Navigating the Pitfalls of Overusing Beneficiary Designations in Your Estate Plan

Estate planning is a crucial endeavor that ensures your assets are distributed according to your wishes after your passing. People use beneficiary designations to transfer different assets easily, including bank accounts, life insurance policies, annuities, retirement funds, bonds, and real estate in some states. Although they are convenient and simple, it’s crucial to understand the possible drawbacks and limitations of these designations.

Understanding Beneficiary Designations

A beneficiary designation is a legal arrangement that allows you to designate specific individuals or entities as recipients of specific assets upon your death. These designations are commonly used on financial accounts and instruments such as bank accounts, retirement accounts, annuities, life insurance policies, and bonds. In certain states, they can even apply to real estate properties. The terms “pay on death” (POD) and “transfer on death” (TOD) beneficiaries are often used interchangeably to describe this arrangement.

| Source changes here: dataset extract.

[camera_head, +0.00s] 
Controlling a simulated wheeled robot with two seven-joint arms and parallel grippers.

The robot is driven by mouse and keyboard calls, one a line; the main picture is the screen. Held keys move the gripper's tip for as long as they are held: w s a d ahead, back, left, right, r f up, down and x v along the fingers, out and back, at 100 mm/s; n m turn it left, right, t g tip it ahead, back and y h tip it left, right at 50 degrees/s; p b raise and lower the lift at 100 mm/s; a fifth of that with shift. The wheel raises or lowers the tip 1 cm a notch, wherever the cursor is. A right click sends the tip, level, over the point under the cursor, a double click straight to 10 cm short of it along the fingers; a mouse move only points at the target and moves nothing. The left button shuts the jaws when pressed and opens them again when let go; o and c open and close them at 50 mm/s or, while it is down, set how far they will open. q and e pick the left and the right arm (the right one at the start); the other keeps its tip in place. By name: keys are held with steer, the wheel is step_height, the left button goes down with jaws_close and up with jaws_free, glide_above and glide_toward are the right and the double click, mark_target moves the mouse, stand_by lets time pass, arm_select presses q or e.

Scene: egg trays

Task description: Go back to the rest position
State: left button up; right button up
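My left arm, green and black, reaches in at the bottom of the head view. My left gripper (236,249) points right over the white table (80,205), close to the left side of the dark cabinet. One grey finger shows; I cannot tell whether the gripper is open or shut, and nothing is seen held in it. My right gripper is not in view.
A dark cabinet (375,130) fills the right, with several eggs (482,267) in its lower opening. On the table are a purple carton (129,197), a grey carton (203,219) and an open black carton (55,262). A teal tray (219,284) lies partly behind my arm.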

The Advantages and Disadvantages

Using beneficiary designations in your estate plan offers undeniable advantages. Assets with designated beneficiaries typically avoid probate, streamlining the transfer process. This expedites the distribution of assets to beneficiaries, saving time and potentially reducing legal costs.

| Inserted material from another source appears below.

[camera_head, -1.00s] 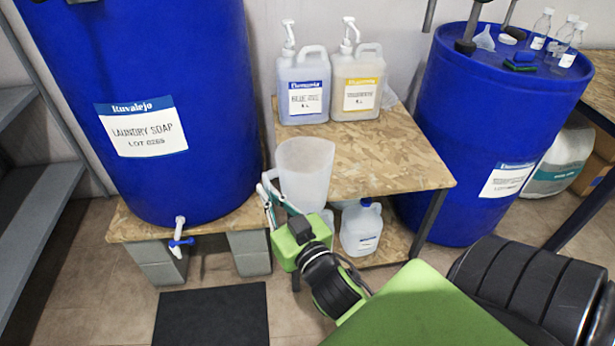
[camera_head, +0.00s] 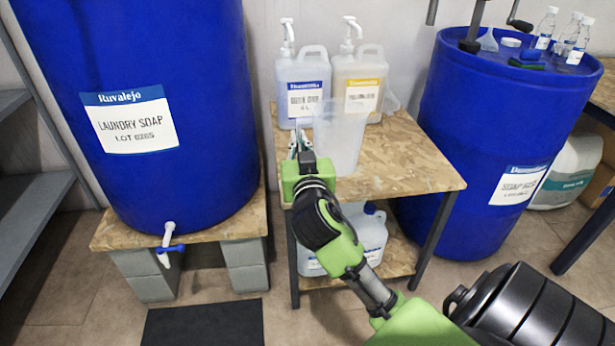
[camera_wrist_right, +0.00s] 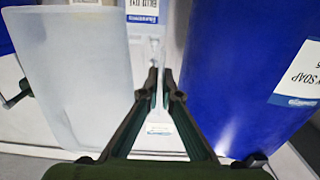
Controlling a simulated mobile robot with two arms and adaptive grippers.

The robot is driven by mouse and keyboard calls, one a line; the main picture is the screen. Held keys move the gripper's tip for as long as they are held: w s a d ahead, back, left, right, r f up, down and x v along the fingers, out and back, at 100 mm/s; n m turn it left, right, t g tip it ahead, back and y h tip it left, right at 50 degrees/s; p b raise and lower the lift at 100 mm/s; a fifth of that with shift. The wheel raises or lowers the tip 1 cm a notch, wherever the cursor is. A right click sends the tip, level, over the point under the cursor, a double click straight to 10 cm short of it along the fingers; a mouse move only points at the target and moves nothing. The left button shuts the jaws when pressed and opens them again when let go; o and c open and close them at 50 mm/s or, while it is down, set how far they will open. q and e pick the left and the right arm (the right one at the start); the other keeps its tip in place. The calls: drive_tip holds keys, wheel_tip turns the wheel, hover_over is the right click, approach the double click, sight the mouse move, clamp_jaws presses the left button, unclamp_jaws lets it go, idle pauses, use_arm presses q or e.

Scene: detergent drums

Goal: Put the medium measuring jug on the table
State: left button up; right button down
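A translucent whitish measuring jug (camera_head: 342,138) is over the left front part of the wooden-topped table (camera_head: 405,165). It stands upright, in front of two pump canisters. I cannot tell whether its base touches the tabletop. My right gripper (camera_head: 299,146) is at the jug's left side, its fingers nearly together on the handle side. In the right wrist view the jug (camera_wrist_right: 75,75) fills the left part, beside my right gripper (camera_wrist_right: 160,85); the handle between the fingers is hard to make out. My left gripper is not in view.
A blue-labelled canister (camera_head: 303,80) and a yellow-labelled canister (camera_head: 358,75) stand at the table's back. A large blue drum (camera_head: 140,50) is left, another blue drum (camera_head: 470,130) right. The tabletop's right front is clear. Jugs (camera_head: 372,238) stand on the lower shelf.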

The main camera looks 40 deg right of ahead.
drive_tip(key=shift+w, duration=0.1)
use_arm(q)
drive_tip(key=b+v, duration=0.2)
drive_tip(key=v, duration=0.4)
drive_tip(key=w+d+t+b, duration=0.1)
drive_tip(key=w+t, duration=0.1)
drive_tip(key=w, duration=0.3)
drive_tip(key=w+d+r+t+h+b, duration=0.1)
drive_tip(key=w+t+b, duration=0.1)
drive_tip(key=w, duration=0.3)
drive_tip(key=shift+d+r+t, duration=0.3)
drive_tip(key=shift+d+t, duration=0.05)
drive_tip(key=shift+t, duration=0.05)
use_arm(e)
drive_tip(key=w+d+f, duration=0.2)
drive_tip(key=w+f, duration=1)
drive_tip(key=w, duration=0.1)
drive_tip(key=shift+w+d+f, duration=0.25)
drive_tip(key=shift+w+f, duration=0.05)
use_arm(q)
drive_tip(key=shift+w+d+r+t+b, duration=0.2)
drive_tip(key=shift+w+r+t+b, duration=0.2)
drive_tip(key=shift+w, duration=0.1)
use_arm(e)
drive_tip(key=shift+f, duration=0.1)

However, it’s crucial to be aware of the potential downsides. Almost all assets going to beneficiaries through beneficiary designations has a big drawback. If common estate administration expenses such as funeral costs, legal fees, accounting charges, or real estate sale expenses arise, beneficiaries may refuse or cannot contribute equitably (because they may have spent the money already). Beneficiaries’ conflicts can lead to costly litigation and damage relationships. If your beneficiaries are under age 30 or don’t get along, it’s better to leave a substantial amount of assets to them through a will or trust. (There are some exceptions if all of your assets other than your home are in retirement assets.)

Furthermore, when assets transfer through beneficiary designations, the named beneficiaries often have no access to information about the accounts before the owner’s death. This lack of transparency can lead to challenges, particularly when a complete beneficiary list or historical information is needed. If account information is inaccessible because the only ownership on the account after death is the designation, opening a probate case – an expensive and time-consuming process – might become necessary.

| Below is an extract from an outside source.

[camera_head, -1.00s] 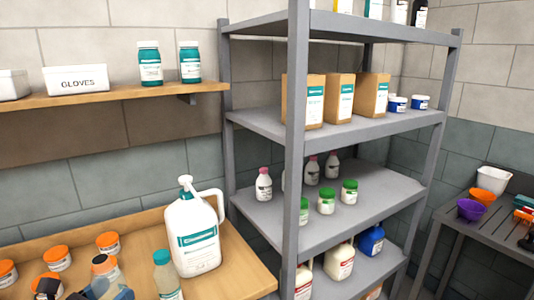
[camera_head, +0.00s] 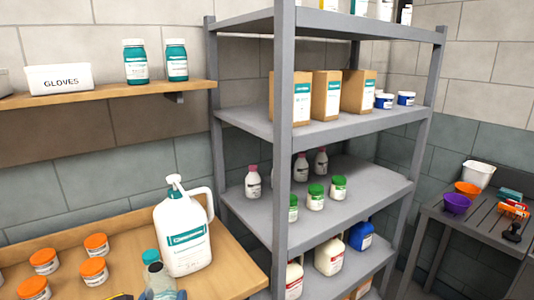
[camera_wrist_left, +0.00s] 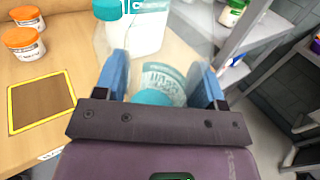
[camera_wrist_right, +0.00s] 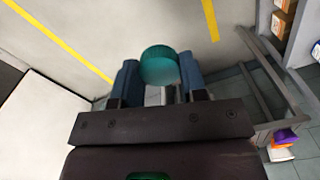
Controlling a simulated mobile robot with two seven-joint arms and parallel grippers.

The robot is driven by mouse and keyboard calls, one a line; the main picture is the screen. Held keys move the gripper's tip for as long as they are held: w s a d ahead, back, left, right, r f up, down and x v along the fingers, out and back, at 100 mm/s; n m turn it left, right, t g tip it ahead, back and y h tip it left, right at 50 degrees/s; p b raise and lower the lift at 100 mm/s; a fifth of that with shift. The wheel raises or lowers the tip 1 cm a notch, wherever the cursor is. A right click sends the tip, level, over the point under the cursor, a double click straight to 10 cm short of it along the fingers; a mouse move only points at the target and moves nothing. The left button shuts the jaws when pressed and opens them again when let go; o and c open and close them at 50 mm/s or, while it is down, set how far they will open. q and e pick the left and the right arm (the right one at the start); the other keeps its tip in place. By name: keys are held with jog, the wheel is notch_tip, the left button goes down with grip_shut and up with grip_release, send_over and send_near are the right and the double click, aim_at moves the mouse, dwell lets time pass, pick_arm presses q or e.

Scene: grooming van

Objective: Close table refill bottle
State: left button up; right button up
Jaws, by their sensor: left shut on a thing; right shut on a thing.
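My left gripper (camera_wrist_left: 168,85) is shut on a clear bottle (camera_wrist_left: 165,72) with a teal and white label. In the head view this bottle (camera_head: 156,279) is low in the picture, with no cap visible on it; a blue finger of my left gripper (camera_head: 174,294) shows beside it. My right gripper (camera_wrist_right: 160,82), seen only in its wrist view, is shut on a teal cap (camera_wrist_right: 158,64). A second bottle with a teal cap (camera_wrist_left: 107,9) stands beyond the held one. The held bottle's base is hidden.
A white jug (camera_head: 186,248) with a pump stands on the wooden table (camera_head: 225,262) behind the bottles. Several orange-lidded jars (camera_head: 93,269) are to the left. A yellow-bordered brown square (camera_wrist_left: 42,102) lies on the table. A grey shelf unit (camera_head: 283,150) rises to the right.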

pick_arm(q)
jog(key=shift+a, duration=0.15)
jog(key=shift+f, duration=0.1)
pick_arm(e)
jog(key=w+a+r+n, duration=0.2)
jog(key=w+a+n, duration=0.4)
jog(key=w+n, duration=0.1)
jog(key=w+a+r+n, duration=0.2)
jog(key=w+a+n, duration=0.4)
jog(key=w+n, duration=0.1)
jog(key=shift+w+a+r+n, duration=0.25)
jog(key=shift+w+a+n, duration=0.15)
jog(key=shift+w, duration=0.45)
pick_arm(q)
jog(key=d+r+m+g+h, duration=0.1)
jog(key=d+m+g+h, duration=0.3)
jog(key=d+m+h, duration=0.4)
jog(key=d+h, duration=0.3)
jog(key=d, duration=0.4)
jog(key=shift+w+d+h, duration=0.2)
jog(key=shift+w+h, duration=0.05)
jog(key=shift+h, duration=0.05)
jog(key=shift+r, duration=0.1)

Complex Scenarios and Long-Term Care Considerations

In cases where you assign different beneficiaries to various accounts intending to distribute specific amounts to each, complications can arise. This complexity becomes especially clear when liquidating assets to cover long-term care costs. Liquidating the “wrong” account can alter your estate plan and cause family problems.

In conclusion, although beneficiary designations provide simplicity and efficiency in transferring assets, one should not overlook their potential pitfalls. Overusing these designations can cause unequal expenses, lack of transparency, and family conflicts. Avoid issues by combining beneficiary designations with comprehensive estate planning strategies. Get advice from legal and financial experts to make sure your estate plan aligns with your wishes and your loved ones’ best interests.